When the French Kid made his move, we didn’t want to believe it somehow. He was so mild-mannered, so smooth, so cool. How could a guy like that ever really fit in? Easy: he just refused to fit in. That, buddy, was his genius.

This record is mostly covers, but the first half is loaded with unusual ones. The theme from Spike Lee’s half-genius half-crap Mo’ Better Blues, written by his father Bill, comes off like a classic, a slow-dance lope that doesn’t try to do anything else than just get that melody stuck in our head and then disappears. Charlie Chaplin’s best-known song, “Smile”, turned on its head in 5/4 time, mutates from chamber-jazz into something more fusion-y, like something from the second album by Charlie Haden’s Quartet West, with arpeggios and long modal vamps and one of those wind-synthesizer things, which is introduced slowly and subtly and never made into a big deal. Like Chaplin, Terrasson understands that true genius lies in the ability to be funny and deep at the same time — if you can “smile although your heart is breaking”, you can hear this, which could be a love theme or a breakup theme or, wonderfully, both. This sense of humor also comes across in the crucial cover of the French standard “Sous le Cief de Paris”, which is reverent and delicate at first and then has its little jokes built in: Terrasson’s machine-gun repetition of dozens of B-flats, Remi Vignolo’s fat electric bass notes.
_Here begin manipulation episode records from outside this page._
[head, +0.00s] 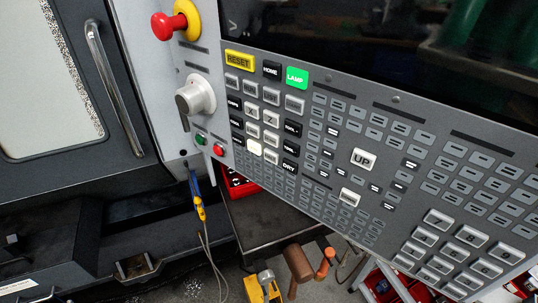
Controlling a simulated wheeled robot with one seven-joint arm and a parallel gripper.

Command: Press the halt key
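The control panel (330,200) of the machine fills the middle and right of the head view, tilted in the picture. I cannot read the word halt on any key. A small red round button (218,150) sits at the panel's lower left, beside a small green one (200,139). A large red mushroom button (164,26) on a yellow collar is at the upper left. A yellow RESET key (239,61), a black HOME key (271,70) and a bright green LAMP key (296,77) form the top row. My gripper is not in view.
A grey rotary knob (198,97) sticks out above the small round buttons. A dark screen (390,50) is above the keys. The machine door with its handle (110,85) is at left. Below are a blue-and-yellow tool (198,198) with a cable and a brown mallet (299,262).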

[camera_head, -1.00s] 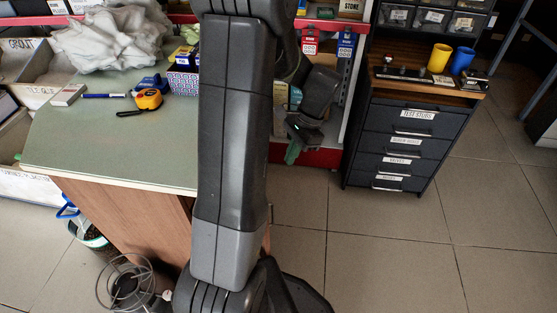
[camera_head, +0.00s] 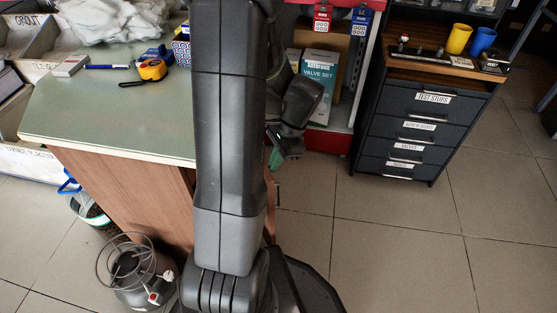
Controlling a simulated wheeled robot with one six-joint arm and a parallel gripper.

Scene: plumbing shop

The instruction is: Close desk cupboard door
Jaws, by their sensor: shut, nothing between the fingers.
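The desk (camera_head: 110,110) has a green top and a wood-brown side panel, and stands at left. My arm covers its right-hand front. A narrow strip of brown wood with a small dark handle (camera_head: 277,195) shows just right of my arm. It may be the edge of the cupboard door, but how far the door stands open is hidden. My gripper (camera_head: 275,159) points down just right of my arm, above that handle, with its green fingertips partly in view. It is shut and holds nothing. I cannot tell whether it touches the door.
A dark drawer cabinet (camera_head: 412,128) with yellow and blue cups on top stands at right. Red shelving with a valve set box (camera_head: 319,82) is behind my gripper. A wire-topped canister (camera_head: 140,275) stands by the desk. The tiled floor (camera_head: 400,235) at right is clear.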

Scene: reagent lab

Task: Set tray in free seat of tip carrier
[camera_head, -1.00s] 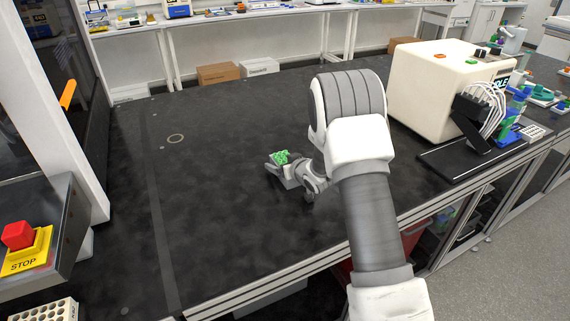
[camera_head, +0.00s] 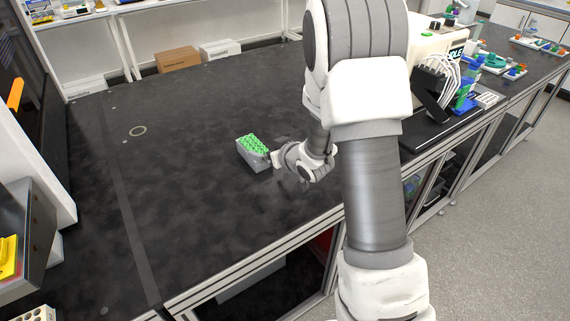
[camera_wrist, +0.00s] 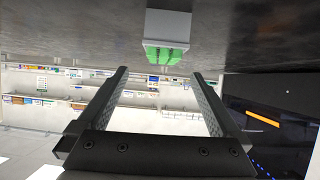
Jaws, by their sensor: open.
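The tray (camera_head: 252,158) is a small grey box topped with green tips, standing upright on the black bench. In the wrist view the tray (camera_wrist: 168,24) appears upside down at the top middle, ahead of the fingertips. My gripper (camera_head: 275,159) is just to the right of the tray in the head view, low over the bench. In the wrist view my gripper (camera_wrist: 160,74) has its two fingers wide apart with nothing between them. The tray appears apart from the fingers. I cannot make out a tip carrier with a free seat in these views.
A beige machine (camera_head: 425,50) with white tubes stands at the right of the bench. A yellow stop panel (camera_head: 9,257) and a rack with holes (camera_head: 38,313) show at the lower left. The bench left of the tray is clear.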

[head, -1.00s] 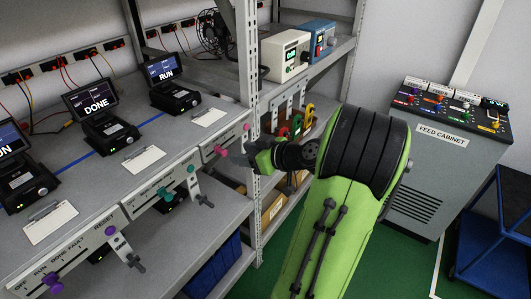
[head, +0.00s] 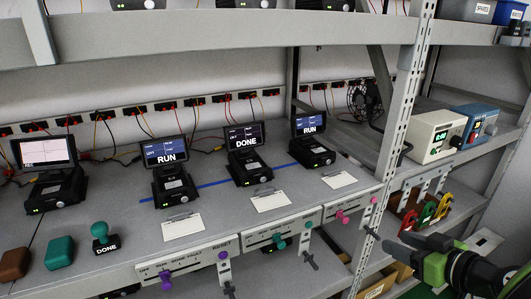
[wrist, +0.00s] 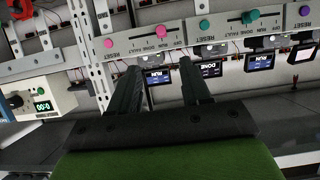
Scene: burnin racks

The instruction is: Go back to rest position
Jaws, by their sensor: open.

That was the thing that we weren’t expecting. In our world, nobody smiles. All the youngsters have the game face, the ice grill, the naked ambition. But the French Kid, he smiled the whole time. Maybe that’s why we didn’t see him coming.

Vignolo’s third appearance here is on Stevie Wonder’s “Isn’t She Lovely”, a deconstructionist piece that exists mainly to prove that Eric Harland is the greatest jazz drummer on earth right now. He does something here I’ve never heard, ever: he perfectly recreates a drum’n’bass rhythm, except he’s actually playing this, without ProTools or computers or anything. Hey, I love the d’n’b, but it’s a beautiful, John Henry-ish thing to hear someone who can do this with hands and sticks alone. Vignolo then disappears to let Smith guide everyone through “The Dolphin”, a Brazilian song (by Eçu) of heartbreaking beauty and swing, with one of the most precise bass solos ever recorded. No, I’m not kidding: Smith manages, over more of those skittering live-d’n’b beats, to make this song his own entirely, with only incidental coloring by Terrasson. This is bandleader brilliance.

And somehow we had this idea that you couldn’t really be cool unless you were flashy, egoistic, whipping out the money clip, taking the lead all the time, hogging the spotlight. The French Kid taught us a lot that year.

It has always been clear that Terrasson had ambition: he’s done albums as co-leader with both Cassandra Wilson and Stefon Harris, and 1999’s What It Is featured some intriguing large-ensemble work. So the fact that he has turned into a leader is not surprising at all. What is surprising is his chutzpah. Covering one of the most-covered early Miles Davis tunes (“Nardis”) and making it sound new again is pretty ballsy; pulling a Thelonious Monk on “Autumn Leaves” in an unrestrained stop-start player-piano-gone-haywire soulful-but-maniacally-out-of-control more-hyphenated-phrases-wouldn’t-really-describe-it-so-I’ll-stop-now performance is ballsier; locating the gypsy avant-gardism that always lurked at the heart of “My Funny Valentine” is the ballsiest. This track leaps from Cecil Taylor to Oscar Peterson in exactly two seconds, pointing out that ultimately they both play the same instrument and not all that dissimilarly. And when Terrasson begins some slalom runs that defy description towards the end, it’s almost hard to breathe.

The only original song here is “59”, which closes things out. It is predictably pretty, rawly romantic, swaggeringly slow; it shifts and changes and wanders just like you’d figure it would … and it’s a little too “perfect” to close out such a great record. His technique and his soul and his skill are all impeccable, but he’s still afraid of making mistakes, and until he loses that fear, we’ll still be waiting for his masterpiece. But the fact that this amazing and heart-tugging and funny album is not his masterpiece augurs well for the future.

We’re all kind of scared of the French Kid now. He’s the one we’re all gunning for, but I’m not sure any of us have what it takes to defeat such a cool customer, someone who can do so much with what he has, and do so with a smile. We’re not looking over our shoulder for him anymore, we’re staring at the dust he’s kicking up in front of us. The French Kid has made the Move … and it’s a doozy.